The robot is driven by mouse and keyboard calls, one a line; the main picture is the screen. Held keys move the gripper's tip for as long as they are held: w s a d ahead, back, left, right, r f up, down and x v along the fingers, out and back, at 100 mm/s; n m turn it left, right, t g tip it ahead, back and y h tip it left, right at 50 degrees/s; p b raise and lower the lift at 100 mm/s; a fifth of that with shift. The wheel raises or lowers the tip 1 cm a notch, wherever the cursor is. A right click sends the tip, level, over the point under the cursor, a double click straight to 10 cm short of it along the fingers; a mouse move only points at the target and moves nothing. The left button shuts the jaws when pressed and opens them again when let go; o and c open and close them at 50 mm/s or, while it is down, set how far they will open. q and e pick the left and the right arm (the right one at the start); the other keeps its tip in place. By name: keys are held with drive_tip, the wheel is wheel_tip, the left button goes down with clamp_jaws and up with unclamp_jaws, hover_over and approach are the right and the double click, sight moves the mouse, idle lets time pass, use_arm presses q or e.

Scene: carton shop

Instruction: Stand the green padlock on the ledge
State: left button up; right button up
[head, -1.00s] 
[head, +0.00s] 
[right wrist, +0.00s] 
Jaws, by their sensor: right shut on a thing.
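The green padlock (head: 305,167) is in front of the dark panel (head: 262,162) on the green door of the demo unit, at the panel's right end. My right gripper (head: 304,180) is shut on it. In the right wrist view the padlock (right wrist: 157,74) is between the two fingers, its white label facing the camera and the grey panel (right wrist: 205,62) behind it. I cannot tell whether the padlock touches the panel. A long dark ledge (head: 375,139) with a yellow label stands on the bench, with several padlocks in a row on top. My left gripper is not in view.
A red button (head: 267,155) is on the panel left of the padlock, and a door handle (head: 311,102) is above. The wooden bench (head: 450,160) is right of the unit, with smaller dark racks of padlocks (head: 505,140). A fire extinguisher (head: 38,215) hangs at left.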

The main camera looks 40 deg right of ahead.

#### To be done:
Find the line containing "Jaws, by their sensor: right shut on a thing.", then output it and every line after it to the end of the data, exactly.

#### Correct response:
Jaws, by their sensor: right shut on a thing.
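The green padlock (head: 305,167) is in front of the dark panel (head: 262,162) on the green door of the demo unit, at the panel's right end. My right gripper (head: 304,180) is shut on it. In the right wrist view the padlock (right wrist: 157,74) is between the two fingers, its white label facing the camera and the grey panel (right wrist: 205,62) behind it. I cannot tell whether the padlock touches the panel. A long dark ledge (head: 375,139) with a yellow label stands on the bench, with several padlocks in a row on top. My left gripper is not in view.
A red button (head: 267,155) is on the panel left of the padlock, and a door handle (head: 311,102) is above. The wooden bench (head: 450,160) is right of the unit, with smaller dark racks of padlocks (head: 505,140). A fire extinguisher (head: 38,215) hangs at left.

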The main camera looks 40 deg right of ahead.

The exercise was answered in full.